» Exercise details: Write out the full listing again, exactly as it stands.
☆ ☆ ☆ ☆ ☆ ☆ ☆
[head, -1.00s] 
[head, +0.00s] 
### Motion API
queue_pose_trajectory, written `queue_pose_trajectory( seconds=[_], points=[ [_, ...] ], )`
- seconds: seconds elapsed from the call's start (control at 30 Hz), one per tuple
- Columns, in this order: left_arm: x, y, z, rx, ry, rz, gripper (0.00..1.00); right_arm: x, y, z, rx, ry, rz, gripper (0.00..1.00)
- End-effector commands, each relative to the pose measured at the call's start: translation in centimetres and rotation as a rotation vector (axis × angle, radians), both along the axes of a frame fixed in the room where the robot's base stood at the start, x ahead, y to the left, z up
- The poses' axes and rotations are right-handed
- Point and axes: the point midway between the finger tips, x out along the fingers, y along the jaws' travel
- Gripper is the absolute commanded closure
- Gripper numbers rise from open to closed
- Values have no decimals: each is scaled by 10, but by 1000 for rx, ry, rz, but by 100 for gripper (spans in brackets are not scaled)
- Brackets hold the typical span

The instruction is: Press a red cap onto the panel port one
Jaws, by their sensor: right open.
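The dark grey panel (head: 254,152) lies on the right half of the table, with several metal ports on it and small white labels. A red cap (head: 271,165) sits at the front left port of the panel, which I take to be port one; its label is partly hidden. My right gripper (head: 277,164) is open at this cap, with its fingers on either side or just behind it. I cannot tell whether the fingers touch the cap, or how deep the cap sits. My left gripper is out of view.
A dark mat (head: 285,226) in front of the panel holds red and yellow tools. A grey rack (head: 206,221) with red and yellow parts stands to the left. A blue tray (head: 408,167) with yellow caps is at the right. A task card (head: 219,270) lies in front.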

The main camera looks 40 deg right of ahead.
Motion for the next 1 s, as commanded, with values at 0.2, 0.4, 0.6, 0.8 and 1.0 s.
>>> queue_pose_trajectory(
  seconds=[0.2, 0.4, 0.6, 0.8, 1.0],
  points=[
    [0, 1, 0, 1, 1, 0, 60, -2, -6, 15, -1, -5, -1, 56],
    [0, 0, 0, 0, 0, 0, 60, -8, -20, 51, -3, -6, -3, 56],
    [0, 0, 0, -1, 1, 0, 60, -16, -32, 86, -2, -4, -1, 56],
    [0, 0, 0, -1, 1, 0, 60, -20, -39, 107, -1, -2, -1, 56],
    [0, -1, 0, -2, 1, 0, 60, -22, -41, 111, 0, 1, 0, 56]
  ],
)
☆ ☆ ☆ ☆ ☆ ☆ ☆
» Reply:
[head, -1.00s] 
[head, +0.00s] 
### Motion API
queue_pose_trajectory, written `queue_pose_trajectory( seconds=[_], points=[ [_, ...] ], )`
- seconds: seconds elapsed from the call's start (control at 30 Hz), one per tuple
- Columns, in this order: left_arm: x, y, z, rx, ry, rz, gripper (0.00..1.00); right_arm: x, y, z, rx, ry, rz, gripper (0.00..1.00)
- End-effector commands, each relative to the pose measured at the call's start: translation in centimetres and rotation as a rotation vector (axis × angle, radians), both along the axes of a frame fixed in the room where the robot's base stood at the start, x ahead, y to the left, z up
- The poses' axes and rotations are right-handed
- Point and axes: the point midway between the finger tips, x out along the fingers, y along the jaws' travel
- Gripper is the absolute commanded closure
- Gripper numbers rise from open to closed
- Values have no decimals: each is scaled by 10, but by 1000 for rx, ry, rz, but by 100 for gripper (spans in brackets are not scaled)
- Brackets hold the typical span

The instruction is: Press a red cap onto the panel port one
Jaws, by their sensor: right open.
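The dark grey panel (head: 254,152) lies on the right half of the table, with several metal ports on it and small white labels. A red cap (head: 271,165) sits at the front left port of the panel, which I take to be port one; its label is partly hidden. My right gripper (head: 277,164) is open at this cap, with its fingers on either side or just behind it. I cannot tell whether the fingers touch the cap, or how deep the cap sits. My left gripper is out of view.
A dark mat (head: 285,226) in front of the panel holds red and yellow tools. A grey rack (head: 206,221) with red and yellow parts stands to the left. A blue tray (head: 408,167) with yellow caps is at the right. A task card (head: 219,270) lies in front.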

The main camera looks 40 deg right of ahead.
Motion for the next 1 s, as commanded, with values at 0.2, 0.4, 0.6, 0.8 and 1.0 s.
>>> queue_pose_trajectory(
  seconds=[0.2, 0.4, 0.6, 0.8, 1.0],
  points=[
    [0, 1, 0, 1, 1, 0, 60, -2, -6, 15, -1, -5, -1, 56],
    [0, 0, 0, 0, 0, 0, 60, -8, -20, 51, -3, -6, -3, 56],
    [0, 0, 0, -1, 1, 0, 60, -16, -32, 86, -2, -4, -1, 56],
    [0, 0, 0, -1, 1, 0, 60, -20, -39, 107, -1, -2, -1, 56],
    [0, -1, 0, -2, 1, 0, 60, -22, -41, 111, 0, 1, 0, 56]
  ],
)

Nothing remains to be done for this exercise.